* Exercise prompt *
Give the lines of the material verbatim, from the first line to the line with "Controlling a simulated", including both.

begin Supplied information

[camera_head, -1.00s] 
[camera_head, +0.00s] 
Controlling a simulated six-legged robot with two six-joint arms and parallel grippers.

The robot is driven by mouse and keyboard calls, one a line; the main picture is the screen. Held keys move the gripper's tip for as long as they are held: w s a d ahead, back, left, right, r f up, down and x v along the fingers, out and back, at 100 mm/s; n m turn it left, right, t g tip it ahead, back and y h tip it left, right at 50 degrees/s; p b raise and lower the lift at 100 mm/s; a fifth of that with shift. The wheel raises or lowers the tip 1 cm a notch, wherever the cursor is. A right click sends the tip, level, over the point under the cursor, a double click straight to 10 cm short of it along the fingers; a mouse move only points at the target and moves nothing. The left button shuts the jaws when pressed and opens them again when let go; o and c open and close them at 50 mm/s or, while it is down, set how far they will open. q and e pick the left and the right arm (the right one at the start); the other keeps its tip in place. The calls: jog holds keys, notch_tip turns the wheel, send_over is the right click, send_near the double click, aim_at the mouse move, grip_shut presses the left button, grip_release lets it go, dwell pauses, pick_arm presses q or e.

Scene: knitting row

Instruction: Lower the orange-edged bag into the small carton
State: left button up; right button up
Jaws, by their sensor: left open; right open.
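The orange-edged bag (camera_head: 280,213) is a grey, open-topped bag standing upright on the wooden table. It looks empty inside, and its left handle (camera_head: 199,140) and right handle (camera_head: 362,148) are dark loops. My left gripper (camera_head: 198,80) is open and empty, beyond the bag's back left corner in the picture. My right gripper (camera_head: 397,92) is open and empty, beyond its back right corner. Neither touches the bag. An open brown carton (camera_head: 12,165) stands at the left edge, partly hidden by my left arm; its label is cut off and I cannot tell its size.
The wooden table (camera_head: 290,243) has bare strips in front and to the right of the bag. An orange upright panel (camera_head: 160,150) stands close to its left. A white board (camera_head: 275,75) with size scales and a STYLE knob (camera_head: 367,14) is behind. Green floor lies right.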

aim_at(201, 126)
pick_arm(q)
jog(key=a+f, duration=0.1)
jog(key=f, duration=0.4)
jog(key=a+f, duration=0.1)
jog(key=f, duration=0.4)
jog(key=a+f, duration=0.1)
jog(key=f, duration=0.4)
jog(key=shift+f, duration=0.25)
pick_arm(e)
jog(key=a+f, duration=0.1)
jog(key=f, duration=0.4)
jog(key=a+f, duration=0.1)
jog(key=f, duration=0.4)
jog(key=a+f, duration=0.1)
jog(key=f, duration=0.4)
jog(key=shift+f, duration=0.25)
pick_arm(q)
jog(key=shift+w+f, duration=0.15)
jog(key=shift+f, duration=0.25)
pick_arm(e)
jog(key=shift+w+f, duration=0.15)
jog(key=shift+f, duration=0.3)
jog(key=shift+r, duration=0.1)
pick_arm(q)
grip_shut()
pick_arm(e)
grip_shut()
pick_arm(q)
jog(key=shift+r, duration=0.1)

end Supplied information

* The response *
[camera_head, -1.00s] 
[camera_head, +0.00s] 
Controlling a simulated six-legged robot with two six-joint arms and parallel grippers.

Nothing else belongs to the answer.